Picture the version of this where it just works. You rent a GPU, any GPU, on whatever provider is cheapest or actually has stock today. You open ComfyUI. Your 80GB of checkpoints, your LoRAs, your VAE, your upscalers, your custom nodes pinned to the exact commits that don't throw red errors, your saved workflows, all of it is already sitting there at the same paths. No Hugging Face downloads. No Civitai login. No "guess the folder again." You load a workflow and generate inside two minutes. That's the whole post. Everything below is how people try to get there on a stateless cloud GPU, where each attempt quietly breaks, and the one approach that holds when you change providers.

I dug into r/comfyui, the RunPod docs, and a stack of community tutorials, and the same thing keeps showing up: people on cloud GPUs burn a real chunk of every session just re-downloading the models they already downloaded last week. One writeup put a number on it that stuck with me.

"The 25 minutes you spend re-downloading a model because you didn't persist the right directory." Source: Medium/@velinxs, "Vast.ai vs RunPod pricing in 2026"

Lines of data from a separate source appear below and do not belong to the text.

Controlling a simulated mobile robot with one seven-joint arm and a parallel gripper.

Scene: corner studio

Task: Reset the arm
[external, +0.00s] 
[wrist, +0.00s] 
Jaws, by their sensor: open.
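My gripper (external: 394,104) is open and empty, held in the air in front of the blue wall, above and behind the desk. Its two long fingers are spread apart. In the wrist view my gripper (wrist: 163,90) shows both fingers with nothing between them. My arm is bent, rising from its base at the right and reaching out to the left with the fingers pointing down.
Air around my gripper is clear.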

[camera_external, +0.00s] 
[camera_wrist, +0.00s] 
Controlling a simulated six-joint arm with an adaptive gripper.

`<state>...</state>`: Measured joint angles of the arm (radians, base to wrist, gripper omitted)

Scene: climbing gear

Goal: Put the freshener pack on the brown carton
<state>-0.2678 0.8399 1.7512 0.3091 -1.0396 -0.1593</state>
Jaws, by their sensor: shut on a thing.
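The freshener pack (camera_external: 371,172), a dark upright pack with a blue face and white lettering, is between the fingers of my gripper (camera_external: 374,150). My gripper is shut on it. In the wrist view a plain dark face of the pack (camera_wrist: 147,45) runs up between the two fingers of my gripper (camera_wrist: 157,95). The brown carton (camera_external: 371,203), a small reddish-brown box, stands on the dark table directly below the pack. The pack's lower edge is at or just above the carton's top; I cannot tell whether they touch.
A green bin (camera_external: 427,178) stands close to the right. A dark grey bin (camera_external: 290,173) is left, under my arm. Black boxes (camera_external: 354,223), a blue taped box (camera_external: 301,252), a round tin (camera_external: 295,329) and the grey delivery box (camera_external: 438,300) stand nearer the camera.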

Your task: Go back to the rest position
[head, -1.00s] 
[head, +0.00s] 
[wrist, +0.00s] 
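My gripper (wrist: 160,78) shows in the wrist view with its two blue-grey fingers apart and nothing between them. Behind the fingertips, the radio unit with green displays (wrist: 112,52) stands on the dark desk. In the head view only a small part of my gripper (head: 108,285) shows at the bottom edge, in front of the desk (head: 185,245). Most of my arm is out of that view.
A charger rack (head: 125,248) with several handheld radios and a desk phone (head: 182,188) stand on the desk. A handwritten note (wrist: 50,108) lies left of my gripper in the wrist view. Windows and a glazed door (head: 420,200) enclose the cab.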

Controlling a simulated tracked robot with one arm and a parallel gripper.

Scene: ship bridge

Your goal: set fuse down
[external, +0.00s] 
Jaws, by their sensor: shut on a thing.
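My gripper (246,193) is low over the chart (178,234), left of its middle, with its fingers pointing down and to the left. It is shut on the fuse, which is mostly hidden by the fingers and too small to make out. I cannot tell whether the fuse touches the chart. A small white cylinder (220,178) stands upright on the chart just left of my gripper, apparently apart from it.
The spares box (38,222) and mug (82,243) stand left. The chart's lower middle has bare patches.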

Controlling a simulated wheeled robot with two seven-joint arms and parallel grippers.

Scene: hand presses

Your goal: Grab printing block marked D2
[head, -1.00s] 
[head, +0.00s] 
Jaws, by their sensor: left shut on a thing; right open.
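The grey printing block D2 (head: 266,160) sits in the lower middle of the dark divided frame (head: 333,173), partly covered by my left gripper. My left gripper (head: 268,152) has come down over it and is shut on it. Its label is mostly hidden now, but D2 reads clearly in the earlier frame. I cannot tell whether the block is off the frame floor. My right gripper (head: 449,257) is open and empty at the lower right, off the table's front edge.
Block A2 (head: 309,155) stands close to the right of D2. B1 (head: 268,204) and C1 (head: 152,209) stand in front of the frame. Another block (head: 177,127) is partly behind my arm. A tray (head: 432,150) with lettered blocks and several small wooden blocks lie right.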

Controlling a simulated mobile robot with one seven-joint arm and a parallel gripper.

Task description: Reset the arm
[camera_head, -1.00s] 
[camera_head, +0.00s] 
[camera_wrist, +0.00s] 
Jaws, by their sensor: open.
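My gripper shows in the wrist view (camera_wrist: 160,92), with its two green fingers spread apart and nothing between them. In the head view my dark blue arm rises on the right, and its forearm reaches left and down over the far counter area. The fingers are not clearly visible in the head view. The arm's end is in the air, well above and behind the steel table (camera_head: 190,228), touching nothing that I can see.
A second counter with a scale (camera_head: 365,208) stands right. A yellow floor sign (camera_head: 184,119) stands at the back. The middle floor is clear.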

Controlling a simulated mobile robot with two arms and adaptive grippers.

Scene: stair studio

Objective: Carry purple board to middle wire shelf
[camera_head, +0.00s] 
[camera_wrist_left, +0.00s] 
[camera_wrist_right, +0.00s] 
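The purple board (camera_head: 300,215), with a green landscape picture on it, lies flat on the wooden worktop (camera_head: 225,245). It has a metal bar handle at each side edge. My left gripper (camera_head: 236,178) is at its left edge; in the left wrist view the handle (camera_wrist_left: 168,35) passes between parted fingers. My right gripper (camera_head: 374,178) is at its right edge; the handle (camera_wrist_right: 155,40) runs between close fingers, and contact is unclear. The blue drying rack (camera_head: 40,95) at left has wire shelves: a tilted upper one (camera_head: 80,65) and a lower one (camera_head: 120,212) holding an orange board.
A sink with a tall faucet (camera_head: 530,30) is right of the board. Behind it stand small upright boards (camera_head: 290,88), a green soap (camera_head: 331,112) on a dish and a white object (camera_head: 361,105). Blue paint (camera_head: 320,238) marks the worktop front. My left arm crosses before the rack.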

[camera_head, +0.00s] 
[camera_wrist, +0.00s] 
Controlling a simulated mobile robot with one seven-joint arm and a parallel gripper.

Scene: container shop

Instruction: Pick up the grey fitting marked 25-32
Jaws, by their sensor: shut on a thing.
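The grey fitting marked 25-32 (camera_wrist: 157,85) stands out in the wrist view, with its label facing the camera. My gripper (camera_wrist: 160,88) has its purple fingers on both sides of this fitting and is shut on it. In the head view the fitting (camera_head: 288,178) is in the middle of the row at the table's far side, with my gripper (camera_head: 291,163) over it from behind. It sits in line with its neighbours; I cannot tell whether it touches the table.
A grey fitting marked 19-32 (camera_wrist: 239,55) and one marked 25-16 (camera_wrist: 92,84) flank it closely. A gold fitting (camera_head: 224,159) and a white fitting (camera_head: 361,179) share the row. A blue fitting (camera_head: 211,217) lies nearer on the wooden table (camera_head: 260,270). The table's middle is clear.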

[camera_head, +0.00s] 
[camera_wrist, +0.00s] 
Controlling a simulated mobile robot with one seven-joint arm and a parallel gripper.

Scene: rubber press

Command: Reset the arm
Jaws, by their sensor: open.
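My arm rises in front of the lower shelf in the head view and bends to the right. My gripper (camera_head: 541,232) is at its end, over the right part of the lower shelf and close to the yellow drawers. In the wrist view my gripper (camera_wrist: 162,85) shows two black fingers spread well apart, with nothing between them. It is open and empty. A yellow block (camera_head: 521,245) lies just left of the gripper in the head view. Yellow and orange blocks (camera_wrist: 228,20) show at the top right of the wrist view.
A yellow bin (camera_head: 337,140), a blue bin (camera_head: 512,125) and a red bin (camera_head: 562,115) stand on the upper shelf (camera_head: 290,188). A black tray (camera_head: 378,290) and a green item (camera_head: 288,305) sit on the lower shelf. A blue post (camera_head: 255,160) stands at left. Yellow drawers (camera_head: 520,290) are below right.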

TL;DR: ComfyUI on a stateless cloud GPU wipes your models the moment the pod terminates, so most people re-download 20-100GB every session. The community fix is a network volume plus symlinks, which survives a restart but stays locked to one provider and one datacenter region. To actually keep your models between sessions and across providers, you need a snapshot that captures the model files themselves and restores them at their original paths on whatever GPU you spin up next.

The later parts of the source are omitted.